Energy of Catharine's Administration.—Titles of Honor Decreed to Her.—Code of Laws Instituted.—The Assassination of the Empress Attempted.—Encouragement of Learned Men.—Catharine Inoculated for the Small-Pox.—New War with Turkey.—Capture of Crimea.—Sailing of the Russian Fleet.—Great Naval Victory.—Visit of the Prussian Prince Henry.—The Sleigh Ride.—Plans for the Partition of Poland.—The Hermitage.—Marriage of the Grand Duke Paul.—Correspondence with Voltaire and Diderot.
The friends and the foes of Catharine are alike lavish in their encomiums upon her attempts to elevate Russia in prosperity and in national greatness. Under her guidance an assembly was convened to frame a code of laws, based on justice, and which should be supreme throughout all Russia. The assembly prosecuted its work with great energy, and, ere its dissolution, passed a resolution decreeing to the empress the titles of "Great, Wise, Prudent, and Mother of the Country."

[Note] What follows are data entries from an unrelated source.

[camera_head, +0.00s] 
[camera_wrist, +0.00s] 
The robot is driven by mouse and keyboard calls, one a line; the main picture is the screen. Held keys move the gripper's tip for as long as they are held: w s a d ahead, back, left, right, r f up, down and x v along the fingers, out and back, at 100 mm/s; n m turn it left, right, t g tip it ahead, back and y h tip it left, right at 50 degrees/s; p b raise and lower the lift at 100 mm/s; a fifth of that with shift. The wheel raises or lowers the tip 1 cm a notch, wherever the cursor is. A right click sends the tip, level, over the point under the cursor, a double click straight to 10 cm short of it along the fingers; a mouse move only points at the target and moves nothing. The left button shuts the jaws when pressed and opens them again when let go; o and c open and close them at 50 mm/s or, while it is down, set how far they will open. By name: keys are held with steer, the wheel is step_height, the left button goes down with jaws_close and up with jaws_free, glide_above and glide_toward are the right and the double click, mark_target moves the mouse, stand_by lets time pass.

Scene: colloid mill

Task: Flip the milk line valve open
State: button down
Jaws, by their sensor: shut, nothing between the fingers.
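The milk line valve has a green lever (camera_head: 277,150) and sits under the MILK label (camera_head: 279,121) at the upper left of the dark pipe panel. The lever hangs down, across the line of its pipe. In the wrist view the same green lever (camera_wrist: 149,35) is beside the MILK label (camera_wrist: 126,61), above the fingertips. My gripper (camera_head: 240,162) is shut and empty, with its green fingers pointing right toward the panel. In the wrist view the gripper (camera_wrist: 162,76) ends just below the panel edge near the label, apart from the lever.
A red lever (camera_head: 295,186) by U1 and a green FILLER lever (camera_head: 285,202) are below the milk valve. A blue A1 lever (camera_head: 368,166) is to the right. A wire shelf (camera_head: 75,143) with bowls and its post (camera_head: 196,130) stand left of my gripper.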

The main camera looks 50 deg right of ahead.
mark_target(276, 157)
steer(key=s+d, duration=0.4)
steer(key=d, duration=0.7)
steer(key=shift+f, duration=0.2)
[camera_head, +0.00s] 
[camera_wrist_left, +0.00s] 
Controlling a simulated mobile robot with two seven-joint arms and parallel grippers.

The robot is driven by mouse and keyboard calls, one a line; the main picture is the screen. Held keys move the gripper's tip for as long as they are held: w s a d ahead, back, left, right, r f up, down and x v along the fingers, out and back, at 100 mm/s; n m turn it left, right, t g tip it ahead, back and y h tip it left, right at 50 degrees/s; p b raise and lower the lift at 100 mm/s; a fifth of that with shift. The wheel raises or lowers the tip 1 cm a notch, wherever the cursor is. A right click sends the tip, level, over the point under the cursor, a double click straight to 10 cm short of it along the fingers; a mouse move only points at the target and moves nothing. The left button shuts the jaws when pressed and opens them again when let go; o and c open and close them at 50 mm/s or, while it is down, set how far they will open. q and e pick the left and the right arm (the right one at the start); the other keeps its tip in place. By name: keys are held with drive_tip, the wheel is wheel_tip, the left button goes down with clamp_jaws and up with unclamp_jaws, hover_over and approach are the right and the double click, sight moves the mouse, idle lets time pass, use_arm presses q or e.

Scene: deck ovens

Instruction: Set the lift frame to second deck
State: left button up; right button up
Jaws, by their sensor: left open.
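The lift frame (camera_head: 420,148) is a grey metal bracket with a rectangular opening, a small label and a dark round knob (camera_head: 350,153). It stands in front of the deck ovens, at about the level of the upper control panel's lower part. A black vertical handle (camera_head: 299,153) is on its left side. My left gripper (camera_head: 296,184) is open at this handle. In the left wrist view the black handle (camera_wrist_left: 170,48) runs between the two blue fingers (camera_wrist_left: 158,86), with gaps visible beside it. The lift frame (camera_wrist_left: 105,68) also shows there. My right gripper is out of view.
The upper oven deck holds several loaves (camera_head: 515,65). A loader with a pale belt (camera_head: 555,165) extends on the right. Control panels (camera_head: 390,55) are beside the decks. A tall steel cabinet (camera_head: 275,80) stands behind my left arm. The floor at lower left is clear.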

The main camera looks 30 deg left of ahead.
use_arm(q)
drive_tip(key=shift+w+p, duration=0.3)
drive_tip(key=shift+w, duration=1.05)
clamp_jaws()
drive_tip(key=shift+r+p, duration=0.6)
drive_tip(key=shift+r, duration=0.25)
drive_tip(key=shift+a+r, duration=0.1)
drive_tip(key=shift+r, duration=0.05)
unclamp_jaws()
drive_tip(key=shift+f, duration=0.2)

To this decree Catharine modestly replied, "If I have rendered myself worthy of the first title, it belongs to posterity to confer it upon me. Wisdom and prudence are the gifts of Heaven, for which I daily give thanks, without presuming to derive any merit from them myself. The title of Mother of the Country is, in my eyes, the most dear of all,—the only one I can accept, and which I regard as the most benign and glorious recompense for my labors and solicitudes in behalf of a people whom I love."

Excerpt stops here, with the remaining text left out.